PROBLEM>
Find the lines that hold the word "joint" and return them.

ENTRIES SHOWN>
■ ■ ■
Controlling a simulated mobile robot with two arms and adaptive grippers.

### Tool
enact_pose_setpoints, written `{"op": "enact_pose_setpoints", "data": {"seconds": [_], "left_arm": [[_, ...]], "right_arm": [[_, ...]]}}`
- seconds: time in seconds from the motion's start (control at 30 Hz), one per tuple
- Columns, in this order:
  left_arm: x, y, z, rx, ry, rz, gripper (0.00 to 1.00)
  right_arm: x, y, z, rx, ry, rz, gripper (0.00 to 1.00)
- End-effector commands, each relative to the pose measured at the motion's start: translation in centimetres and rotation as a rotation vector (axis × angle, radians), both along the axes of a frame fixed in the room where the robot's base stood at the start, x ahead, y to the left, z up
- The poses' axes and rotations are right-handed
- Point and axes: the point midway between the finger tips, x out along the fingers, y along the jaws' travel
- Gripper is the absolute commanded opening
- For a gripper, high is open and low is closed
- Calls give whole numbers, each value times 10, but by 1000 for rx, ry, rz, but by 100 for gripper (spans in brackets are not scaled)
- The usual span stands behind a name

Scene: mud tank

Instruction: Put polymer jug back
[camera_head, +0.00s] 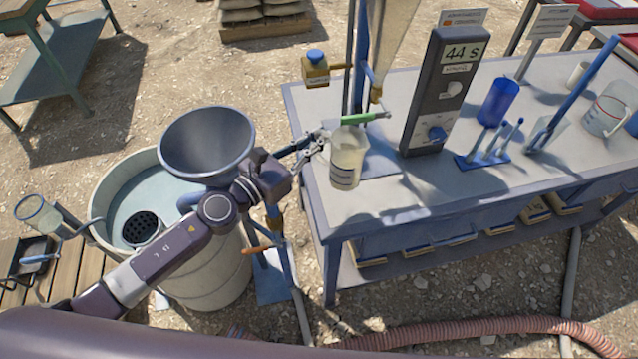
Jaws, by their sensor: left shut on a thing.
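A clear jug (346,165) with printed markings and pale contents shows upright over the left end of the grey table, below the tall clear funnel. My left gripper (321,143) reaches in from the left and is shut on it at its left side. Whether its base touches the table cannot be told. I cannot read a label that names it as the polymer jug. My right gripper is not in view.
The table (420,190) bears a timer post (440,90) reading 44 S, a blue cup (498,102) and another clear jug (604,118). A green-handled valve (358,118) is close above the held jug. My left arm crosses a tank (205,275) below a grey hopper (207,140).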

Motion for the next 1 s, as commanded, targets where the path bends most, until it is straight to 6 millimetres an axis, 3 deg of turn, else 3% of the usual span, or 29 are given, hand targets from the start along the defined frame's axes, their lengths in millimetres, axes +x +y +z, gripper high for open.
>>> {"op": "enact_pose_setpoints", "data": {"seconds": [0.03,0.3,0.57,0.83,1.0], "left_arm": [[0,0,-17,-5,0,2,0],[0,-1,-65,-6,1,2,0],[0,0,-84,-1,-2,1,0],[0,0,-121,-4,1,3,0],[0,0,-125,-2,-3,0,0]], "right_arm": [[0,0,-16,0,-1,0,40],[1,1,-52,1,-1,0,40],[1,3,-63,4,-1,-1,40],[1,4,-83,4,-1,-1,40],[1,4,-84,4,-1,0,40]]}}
■ ■ ■
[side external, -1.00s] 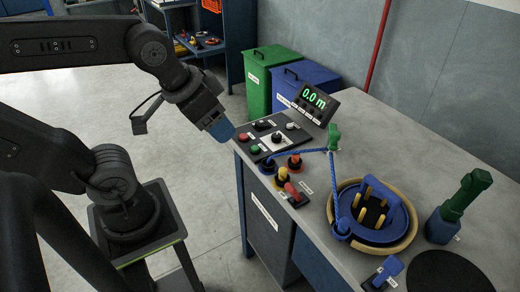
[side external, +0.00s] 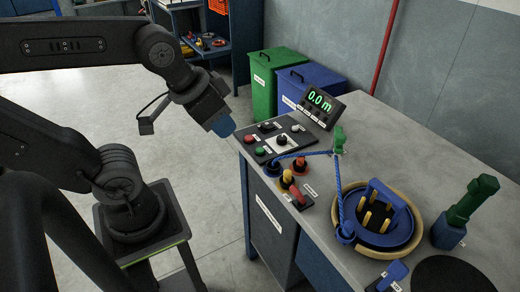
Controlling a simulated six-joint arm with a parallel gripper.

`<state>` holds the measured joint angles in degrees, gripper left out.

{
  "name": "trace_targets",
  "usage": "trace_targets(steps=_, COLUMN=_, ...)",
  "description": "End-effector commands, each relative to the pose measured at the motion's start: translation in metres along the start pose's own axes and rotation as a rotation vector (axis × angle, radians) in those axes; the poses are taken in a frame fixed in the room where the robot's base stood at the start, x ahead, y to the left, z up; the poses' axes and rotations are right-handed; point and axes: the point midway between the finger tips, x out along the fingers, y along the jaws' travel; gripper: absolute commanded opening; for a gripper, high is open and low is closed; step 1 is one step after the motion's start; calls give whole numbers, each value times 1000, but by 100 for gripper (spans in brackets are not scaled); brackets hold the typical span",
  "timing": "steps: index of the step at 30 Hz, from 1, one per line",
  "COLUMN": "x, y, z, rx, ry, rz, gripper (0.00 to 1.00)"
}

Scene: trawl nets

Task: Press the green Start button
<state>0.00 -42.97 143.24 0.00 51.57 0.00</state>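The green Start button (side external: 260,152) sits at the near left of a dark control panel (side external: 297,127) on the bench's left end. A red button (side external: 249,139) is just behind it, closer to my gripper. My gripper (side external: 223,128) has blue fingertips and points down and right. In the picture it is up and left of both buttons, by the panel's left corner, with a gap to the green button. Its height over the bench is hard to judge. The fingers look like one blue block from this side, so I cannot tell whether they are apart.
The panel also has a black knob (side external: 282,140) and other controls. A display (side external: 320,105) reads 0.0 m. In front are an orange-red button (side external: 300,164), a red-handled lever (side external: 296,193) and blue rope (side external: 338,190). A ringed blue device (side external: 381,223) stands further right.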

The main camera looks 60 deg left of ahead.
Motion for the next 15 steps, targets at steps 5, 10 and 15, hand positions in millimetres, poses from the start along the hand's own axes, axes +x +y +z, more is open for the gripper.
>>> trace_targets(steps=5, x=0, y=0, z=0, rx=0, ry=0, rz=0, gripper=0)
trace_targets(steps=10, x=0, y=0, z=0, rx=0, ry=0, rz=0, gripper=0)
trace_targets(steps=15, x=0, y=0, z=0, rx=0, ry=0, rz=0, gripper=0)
■ ■ ■
RESULT OF THIS EXERCISE>
Controlling a simulated six-joint arm with a parallel gripper.
`<state>` holds the measured joint angles in degrees, gripper left out.

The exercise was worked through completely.